Lay libraries are another issue. Often, we just don’t have information on them. We know that some aristocrats had libraries and read (see again Einhard). We often do not know the extent of these private libraries, because the ones that survived were based in religious institutions rather than private settings. In A Song of Fire and Ice, most big libraries are maintained by maesters anyway, rather as we might expect at medieval courts. But maybe Breen’s point is again about scale. He doesn’t mean that there weren’t private libraries and there wasn’t lay literacy, he means that it is not as pervasively evidenced as he would expect for the period that knows about.

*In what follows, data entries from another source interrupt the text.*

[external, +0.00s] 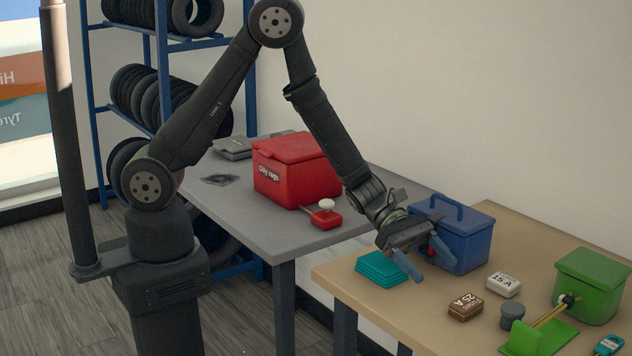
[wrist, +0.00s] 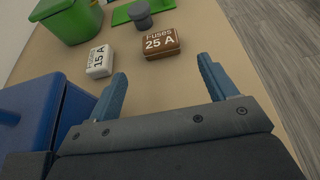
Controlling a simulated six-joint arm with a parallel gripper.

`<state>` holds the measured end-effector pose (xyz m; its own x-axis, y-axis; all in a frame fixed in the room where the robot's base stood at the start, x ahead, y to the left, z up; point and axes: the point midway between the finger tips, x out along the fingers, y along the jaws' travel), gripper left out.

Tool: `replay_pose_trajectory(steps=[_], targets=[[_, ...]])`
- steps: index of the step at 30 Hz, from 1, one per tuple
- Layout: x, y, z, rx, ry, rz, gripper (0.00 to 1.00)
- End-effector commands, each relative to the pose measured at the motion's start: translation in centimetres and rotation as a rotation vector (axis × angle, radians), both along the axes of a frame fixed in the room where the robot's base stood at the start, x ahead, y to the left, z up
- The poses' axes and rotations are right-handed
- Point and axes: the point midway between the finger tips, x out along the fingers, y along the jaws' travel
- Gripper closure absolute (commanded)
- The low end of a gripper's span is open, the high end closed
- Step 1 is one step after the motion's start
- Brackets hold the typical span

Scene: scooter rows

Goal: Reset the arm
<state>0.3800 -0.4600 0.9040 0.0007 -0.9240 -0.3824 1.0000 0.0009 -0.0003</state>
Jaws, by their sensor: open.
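My arm reaches from its base at the left over to the tan table. My gripper (external: 426,262) is open above the table, just in front of the blue box and beside the teal stack. In the wrist view my gripper's two blue fingers (wrist: 163,90) stand wide apart. Nothing shows between them but bare table. A brown box marked 25 A (wrist: 162,43) lies beyond the fingertips, with a white box marked 15 A (wrist: 100,61) to its left.
The blue box (external: 462,238) stands close to my gripper. The teal stack (external: 383,268), a grey knob-shaped piece (external: 513,317) and a green box (external: 592,285) are also on the tan table (external: 352,293). A red box (external: 297,172) stands on the grey table (external: 262,226).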

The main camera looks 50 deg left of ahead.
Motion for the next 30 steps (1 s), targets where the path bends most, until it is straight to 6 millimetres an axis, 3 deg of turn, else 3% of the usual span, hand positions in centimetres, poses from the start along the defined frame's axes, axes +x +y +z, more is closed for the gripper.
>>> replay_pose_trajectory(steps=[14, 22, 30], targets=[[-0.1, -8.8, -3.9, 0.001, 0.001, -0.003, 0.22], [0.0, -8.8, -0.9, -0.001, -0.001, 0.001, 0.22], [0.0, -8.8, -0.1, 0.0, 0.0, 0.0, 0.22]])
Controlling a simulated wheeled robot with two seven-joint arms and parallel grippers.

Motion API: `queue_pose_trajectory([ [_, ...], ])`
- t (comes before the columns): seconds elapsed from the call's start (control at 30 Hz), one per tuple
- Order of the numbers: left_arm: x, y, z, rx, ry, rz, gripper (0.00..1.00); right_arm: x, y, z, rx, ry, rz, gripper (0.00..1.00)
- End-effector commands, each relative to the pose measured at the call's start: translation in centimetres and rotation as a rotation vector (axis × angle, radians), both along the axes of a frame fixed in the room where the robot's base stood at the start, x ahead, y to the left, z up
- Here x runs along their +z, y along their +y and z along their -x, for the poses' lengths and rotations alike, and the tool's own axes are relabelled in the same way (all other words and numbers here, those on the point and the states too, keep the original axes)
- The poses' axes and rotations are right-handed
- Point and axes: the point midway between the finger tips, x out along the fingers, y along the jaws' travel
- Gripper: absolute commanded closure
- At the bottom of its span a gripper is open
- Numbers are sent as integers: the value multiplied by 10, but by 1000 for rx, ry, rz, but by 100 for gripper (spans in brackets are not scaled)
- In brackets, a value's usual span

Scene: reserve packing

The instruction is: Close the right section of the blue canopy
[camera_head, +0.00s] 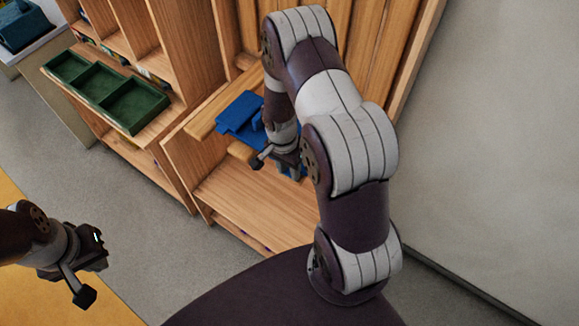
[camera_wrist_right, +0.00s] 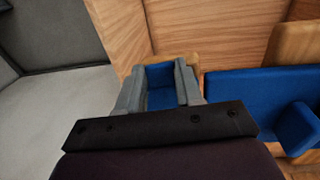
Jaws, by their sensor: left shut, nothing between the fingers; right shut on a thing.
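The blue canopy's left section (camera_head: 238,113) lies flat on the wooden unit in the head view, with a raised block on it. It also shows at the right of the right wrist view (camera_wrist_right: 245,100). The right section (camera_head: 303,172) is mostly hidden behind my right gripper (camera_head: 285,165). In the right wrist view, a blue part of the right section (camera_wrist_right: 160,76) sits between the two grey fingers (camera_wrist_right: 158,90), and the gripper is shut on it. My left gripper (camera_head: 95,268) is shut and empty over the floor at the lower left, well apart from the canopy.
A green tray with compartments (camera_head: 105,90) lies on a wooden ledge left of the canopy. A wooden shelf board (camera_head: 265,202) lies below the canopy. A pale wall (camera_head: 490,130) stands at the right. Grey floor (camera_head: 150,235) is clear between the unit and my left gripper.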

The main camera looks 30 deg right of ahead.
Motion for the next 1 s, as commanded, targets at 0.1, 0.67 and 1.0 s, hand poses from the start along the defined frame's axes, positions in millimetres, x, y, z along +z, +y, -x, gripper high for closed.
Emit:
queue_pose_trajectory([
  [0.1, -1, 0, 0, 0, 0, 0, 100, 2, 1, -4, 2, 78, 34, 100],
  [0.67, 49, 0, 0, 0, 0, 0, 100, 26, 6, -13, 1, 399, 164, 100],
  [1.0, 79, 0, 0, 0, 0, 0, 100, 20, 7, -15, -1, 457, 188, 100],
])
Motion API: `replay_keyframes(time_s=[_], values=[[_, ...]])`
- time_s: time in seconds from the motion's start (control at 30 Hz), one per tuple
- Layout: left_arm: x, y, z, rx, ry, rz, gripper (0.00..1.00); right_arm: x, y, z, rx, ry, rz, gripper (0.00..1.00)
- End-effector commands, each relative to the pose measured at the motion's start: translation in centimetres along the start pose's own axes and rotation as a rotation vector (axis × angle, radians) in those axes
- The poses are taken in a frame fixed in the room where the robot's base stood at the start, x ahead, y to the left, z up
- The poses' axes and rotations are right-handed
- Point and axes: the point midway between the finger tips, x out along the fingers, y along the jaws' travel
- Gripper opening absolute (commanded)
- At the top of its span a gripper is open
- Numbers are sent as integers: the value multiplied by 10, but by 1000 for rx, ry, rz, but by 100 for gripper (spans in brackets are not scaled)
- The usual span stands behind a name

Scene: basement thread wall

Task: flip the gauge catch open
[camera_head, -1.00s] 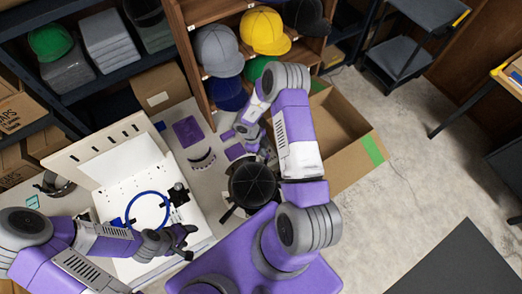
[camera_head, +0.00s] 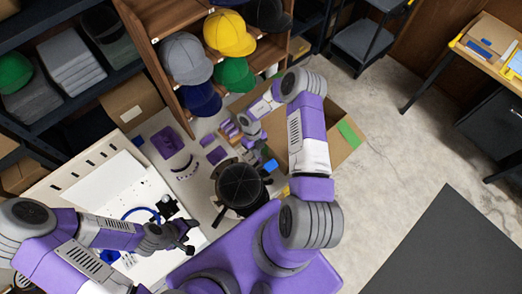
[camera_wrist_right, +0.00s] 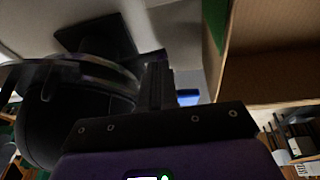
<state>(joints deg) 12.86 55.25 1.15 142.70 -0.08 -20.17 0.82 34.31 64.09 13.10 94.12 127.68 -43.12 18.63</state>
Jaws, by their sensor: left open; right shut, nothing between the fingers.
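A black round cap form (camera_head: 240,185) stands on the pale bench in the head view; it also shows in the wrist view (camera_wrist_right: 75,115) with a metal band around it. I cannot make out the gauge catch itself. My right gripper (camera_head: 252,152) is beside the far right side of the form. Its fingers (camera_wrist_right: 156,85) are shut and empty, close to the band; I cannot tell whether they touch it. My left gripper (camera_head: 187,238) is open and empty over the white board (camera_head: 105,185) at the left.
A blue loop (camera_head: 140,212) lies on the board, partly behind my left arm. Purple pieces (camera_head: 166,142) and a curved marked strip (camera_head: 183,168) lie behind it. An open cardboard box (camera_head: 345,160) stands right of the form. A cap shelf (camera_head: 165,75) rises behind.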

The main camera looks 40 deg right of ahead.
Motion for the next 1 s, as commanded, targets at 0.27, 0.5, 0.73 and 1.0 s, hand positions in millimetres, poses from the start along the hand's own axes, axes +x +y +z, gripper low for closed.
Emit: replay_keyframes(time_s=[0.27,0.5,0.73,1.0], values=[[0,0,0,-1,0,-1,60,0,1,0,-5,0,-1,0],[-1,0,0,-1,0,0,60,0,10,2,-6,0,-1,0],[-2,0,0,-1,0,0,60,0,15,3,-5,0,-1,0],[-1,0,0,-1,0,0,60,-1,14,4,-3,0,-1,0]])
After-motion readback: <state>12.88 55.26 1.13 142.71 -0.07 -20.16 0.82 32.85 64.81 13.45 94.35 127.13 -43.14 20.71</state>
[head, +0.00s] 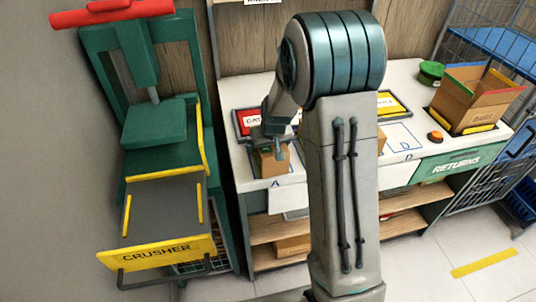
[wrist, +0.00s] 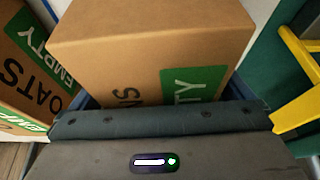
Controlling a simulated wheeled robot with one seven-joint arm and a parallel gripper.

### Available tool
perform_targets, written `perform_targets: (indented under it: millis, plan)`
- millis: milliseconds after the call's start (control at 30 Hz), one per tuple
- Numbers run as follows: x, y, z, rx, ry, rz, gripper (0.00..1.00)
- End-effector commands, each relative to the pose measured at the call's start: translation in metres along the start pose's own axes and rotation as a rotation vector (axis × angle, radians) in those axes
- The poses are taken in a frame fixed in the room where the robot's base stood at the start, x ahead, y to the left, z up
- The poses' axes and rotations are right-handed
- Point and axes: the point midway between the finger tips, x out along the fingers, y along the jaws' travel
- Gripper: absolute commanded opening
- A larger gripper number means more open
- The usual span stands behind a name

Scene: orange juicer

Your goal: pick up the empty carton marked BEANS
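A closed brown carton (wrist: 150,45) fills the top middle of the wrist view. It has a green label ending in "TY" and dark letters that look like "NS"; the rest of its wording is hidden by my gripper. In the head view a brown carton (head: 270,163) stands at spot A on the bench, just under my gripper (head: 272,140). In the wrist view, dark blue finger parts show at both sides of the carton's near end. Whether they press on it is not clear.
A second carton marked OATS and EMPTY (wrist: 30,75) is close at left in the wrist view. The green crusher (head: 160,150) stands left of the bench (head: 405,172).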

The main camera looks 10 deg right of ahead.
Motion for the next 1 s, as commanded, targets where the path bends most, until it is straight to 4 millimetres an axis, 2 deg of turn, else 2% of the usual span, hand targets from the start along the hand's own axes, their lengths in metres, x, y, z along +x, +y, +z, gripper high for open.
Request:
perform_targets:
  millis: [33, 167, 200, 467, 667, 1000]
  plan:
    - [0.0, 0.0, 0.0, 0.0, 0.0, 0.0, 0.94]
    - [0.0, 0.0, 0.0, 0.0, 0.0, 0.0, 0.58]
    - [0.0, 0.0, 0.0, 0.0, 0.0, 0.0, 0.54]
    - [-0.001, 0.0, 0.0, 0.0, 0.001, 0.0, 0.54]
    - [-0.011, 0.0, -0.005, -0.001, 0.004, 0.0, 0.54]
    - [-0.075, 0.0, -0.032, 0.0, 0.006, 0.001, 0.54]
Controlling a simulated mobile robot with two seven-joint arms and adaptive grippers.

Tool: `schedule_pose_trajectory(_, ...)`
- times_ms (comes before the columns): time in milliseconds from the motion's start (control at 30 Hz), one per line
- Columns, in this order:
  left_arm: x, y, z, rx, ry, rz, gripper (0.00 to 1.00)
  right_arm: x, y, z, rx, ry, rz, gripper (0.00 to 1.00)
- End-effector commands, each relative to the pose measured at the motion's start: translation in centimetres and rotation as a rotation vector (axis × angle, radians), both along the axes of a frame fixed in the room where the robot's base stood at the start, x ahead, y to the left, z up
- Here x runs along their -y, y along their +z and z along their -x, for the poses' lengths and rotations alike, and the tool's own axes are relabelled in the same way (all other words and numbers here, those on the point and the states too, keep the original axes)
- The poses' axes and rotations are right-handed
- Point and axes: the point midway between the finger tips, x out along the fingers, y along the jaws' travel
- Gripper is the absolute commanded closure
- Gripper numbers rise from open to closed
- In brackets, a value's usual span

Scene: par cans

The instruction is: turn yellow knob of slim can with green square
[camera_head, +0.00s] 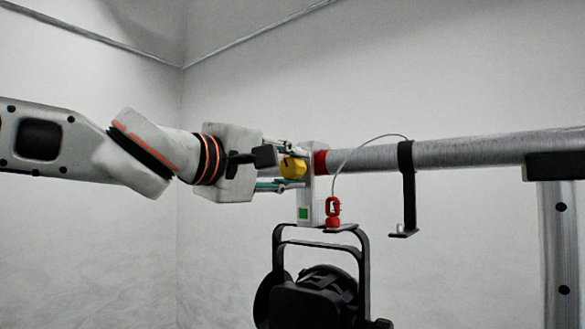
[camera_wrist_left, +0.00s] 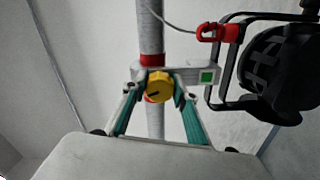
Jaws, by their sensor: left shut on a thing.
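The yellow knob (camera_head: 293,168) sits on the end of a white clamp bracket (camera_head: 308,185) that hangs on a horizontal grey pipe. The bracket carries a green square (camera_head: 303,213), and a black par can (camera_head: 318,295) hangs below it in a black yoke. My left gripper (camera_head: 292,168) comes from the left and is shut on the knob. In the left wrist view the yellow knob (camera_wrist_left: 158,88), with a dark mark on its face, sits between the two teal fingers (camera_wrist_left: 158,95). The green square (camera_wrist_left: 207,77) shows to its right. My right gripper is not in view.
The grey pipe (camera_head: 460,151) runs right to an upright stand (camera_head: 563,240). A red band (camera_head: 321,162) is on it beside the bracket. A thin safety cable ends in a red clip (camera_head: 333,212). A black hook (camera_head: 406,190) hangs further right. Left of the can is free room.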

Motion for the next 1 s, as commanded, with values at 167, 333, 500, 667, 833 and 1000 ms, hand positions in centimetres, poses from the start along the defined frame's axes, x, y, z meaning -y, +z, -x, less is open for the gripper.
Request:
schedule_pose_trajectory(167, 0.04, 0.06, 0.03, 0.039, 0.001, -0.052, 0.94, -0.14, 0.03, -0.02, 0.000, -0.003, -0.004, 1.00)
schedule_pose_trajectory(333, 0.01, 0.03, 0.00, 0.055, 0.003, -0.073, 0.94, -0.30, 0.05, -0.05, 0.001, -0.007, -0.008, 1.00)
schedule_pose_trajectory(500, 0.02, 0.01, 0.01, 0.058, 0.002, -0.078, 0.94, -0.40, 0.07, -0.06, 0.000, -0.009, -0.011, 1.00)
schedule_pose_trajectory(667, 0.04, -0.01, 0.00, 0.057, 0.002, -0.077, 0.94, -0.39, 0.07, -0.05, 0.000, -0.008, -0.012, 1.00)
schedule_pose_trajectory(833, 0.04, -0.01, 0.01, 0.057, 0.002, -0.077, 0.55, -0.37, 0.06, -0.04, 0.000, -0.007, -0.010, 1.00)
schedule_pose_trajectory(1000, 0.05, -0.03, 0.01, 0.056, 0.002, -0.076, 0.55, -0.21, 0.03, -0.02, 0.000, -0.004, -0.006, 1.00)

He can make that call if he wishes. There are plenty of medievalists who are sufficiently impressed by the evidence to think otherwise.
Finally, ‘no one would know about the continents across the Ocean’. What he probably means is that people (excluding a few Vikings) did not know about America. Long-distance communication in the Middle Ages was slow and problematic, but mappae mundi exist and travellers travelled long distances. The European medieval world was still pretty big, even without America. But is ‘knowledge of America’ a defining feature of our modernity? Yes in a sense, but surely not to the extent that it is worth dismissing the whole of the period beforehand as somehow ‘other’.
Breen tries to make a very nice point in his article. A crucial reason why Game of Thrones/ A Song of Fire and Ice is so popular is because of its underlying modernity, in the sense we can identify with elements of it, while at the same time recognising that it is ‘different’. That is how fantasy works: it is a mirror with tricks. At the same time, his use of ‘modernity’ is unfortunate’. As a medievalist, I think Game of Thrones is actually pretty medieval in lots of ways. That doesn’t make it alien to me. There is lots of human drama and there are characters, good and bad, we have got to know very well. I don’t think it is the modernity of the series that matters. I think it is how recognisably human it all is.